*What you need to do*. Output the material exactly, but drop every image it holds.

*Available data*.
»»
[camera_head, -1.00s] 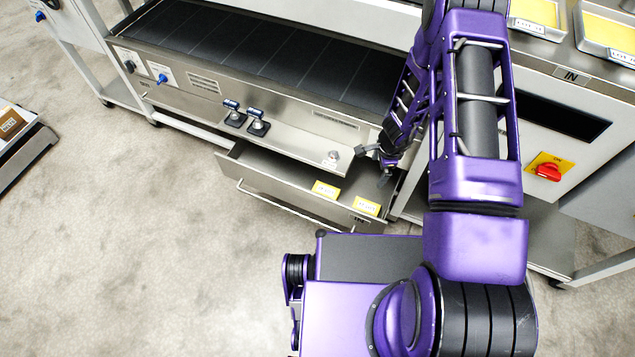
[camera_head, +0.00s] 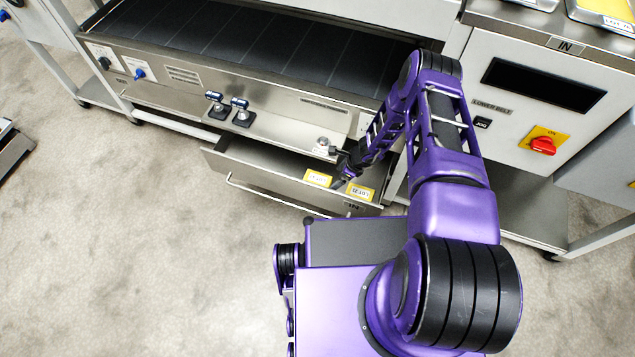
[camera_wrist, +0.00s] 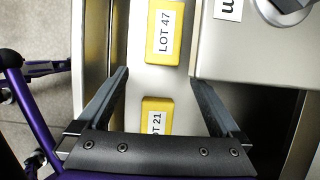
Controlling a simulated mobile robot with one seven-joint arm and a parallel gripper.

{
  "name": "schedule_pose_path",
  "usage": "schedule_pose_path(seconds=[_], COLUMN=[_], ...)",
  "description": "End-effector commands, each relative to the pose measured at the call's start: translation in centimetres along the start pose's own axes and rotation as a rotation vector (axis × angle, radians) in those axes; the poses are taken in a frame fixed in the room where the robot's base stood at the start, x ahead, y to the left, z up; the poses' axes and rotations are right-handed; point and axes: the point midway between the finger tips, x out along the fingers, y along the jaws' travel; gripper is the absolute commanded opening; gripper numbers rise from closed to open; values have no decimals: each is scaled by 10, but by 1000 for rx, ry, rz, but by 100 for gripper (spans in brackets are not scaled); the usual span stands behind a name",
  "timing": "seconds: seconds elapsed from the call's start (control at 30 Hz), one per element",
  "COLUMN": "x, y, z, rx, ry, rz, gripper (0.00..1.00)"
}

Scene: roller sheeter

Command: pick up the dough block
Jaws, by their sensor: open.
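Two yellow blocks with white labels lie in the open drawer. The block marked LOT 47 (camera_wrist: 164,32) is at the top of the wrist view and is the left block in the head view (camera_head: 318,178). The block marked LOT 21 (camera_wrist: 157,117) is lower in the wrist view, partly hidden by the gripper's body; it is the right block in the head view (camera_head: 361,193). My gripper (camera_wrist: 160,78) is open and empty above the drawer, its fingers on either side of the LOT 21 block in the picture. The height gap is unclear.
The metal drawer (camera_head: 270,187) is pulled out below a machine with a dark belt (camera_head: 250,45). A red switch (camera_head: 543,146) is on the right panel.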

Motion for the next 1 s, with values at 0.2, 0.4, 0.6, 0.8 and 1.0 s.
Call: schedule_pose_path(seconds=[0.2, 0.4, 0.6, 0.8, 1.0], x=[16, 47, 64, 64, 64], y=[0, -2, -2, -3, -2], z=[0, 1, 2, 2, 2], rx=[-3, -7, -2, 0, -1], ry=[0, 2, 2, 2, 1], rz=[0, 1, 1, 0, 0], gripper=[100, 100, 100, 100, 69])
««
*Written response*.
[camera_head, -1.00s] 
[camera_head, +0.00s] 
[camera_wrist, +0.00s] 
Controlling a simulated mobile robot with one seven-joint arm and a parallel gripper.

{
  "name": "schedule_pose_path",
  "usage": "schedule_pose_path(seconds=[_], COLUMN=[_], ...)",
  "description": "End-effector commands, each relative to the pose measured at the call's start: translation in centimetres along the start pose's own axes and rotation as a rotation vector (axis × angle, radians) in those axes; the poses are taken in a frame fixed in the room where the robot's base stood at the start, x ahead, y to the left, z up; the poses' axes and rotations are right-handed; point and axes: the point midway between the finger tips, x out along the fingers, y along the jaws' travel; gripper is the absolute commanded opening; gripper numbers rise from closed to open; values have no decimals: each is scaled by 10, but by 1000 for rx, ry, rz, but by 100 for gripper (spans in brackets are not scaled); the usual span stands behind a name",
  "timing": "seconds: seconds elapsed from the call's start (control at 30 Hz), one per element",
  "COLUMN": "x, y, z, rx, ry, rz, gripper (0.00..1.00)"
}

Scene: roller sheeter

Command: pick up the dough block
Jaws, by their sensor: open.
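Two yellow blocks with white labels lie in the open drawer. The block marked LOT 47 (camera_wrist: 164,32) is at the top of the wrist view and is the left block in the head view (camera_head: 318,178). The block marked LOT 21 (camera_wrist: 157,117) is lower in the wrist view, partly hidden by the gripper's body; it is the right block in the head view (camera_head: 361,193). My gripper (camera_wrist: 160,78) is open and empty above the drawer, its fingers on either side of the LOT 21 block in the picture. The height gap is unclear.
The metal drawer (camera_head: 270,187) is pulled out below a machine with a dark belt (camera_head: 250,45). A red switch (camera_head: 543,146) is on the right panel.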

Motion for the next 1 s, with values at 0.2, 0.4, 0.6, 0.8 and 1.0 s.
Call: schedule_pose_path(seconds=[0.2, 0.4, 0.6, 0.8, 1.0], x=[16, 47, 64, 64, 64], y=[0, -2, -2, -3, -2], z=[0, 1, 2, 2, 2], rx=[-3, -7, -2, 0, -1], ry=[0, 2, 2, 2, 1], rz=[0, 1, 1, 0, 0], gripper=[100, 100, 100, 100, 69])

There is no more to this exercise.